▶ [Problem requirements] Will you give the material below again, every line exactly as it is?

***

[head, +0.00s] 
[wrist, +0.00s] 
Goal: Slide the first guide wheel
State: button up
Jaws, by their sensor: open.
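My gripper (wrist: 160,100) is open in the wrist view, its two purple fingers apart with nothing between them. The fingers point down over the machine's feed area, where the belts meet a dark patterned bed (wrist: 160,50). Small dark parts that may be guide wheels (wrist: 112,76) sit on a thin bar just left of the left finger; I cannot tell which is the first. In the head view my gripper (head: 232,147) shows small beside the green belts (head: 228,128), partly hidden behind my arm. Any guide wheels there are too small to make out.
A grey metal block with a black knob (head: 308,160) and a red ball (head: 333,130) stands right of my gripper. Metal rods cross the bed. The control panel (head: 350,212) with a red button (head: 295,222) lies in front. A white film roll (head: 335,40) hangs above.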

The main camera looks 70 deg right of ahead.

***

▶ [Exercise response]
[head, +0.00s] 
[wrist, +0.00s] 
Goal: Slide the first guide wheel
State: button up
Jaws, by their sensor: open.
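My gripper (wrist: 160,100) is open in the wrist view, its two purple fingers apart with nothing between them. The fingers point down over the machine's feed area, where the belts meet a dark patterned bed (wrist: 160,50). Small dark parts that may be guide wheels (wrist: 112,76) sit on a thin bar just left of the left finger; I cannot tell which is the first. In the head view my gripper (head: 232,147) shows small beside the green belts (head: 228,128), partly hidden behind my arm. Any guide wheels there are too small to make out.
A grey metal block with a black knob (head: 308,160) and a red ball (head: 333,130) stands right of my gripper. Metal rods cross the bed. The control panel (head: 350,212) with a red button (head: 295,222) lies in front. A white film roll (head: 335,40) hangs above.

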The main camera looks 70 deg right of ahead.

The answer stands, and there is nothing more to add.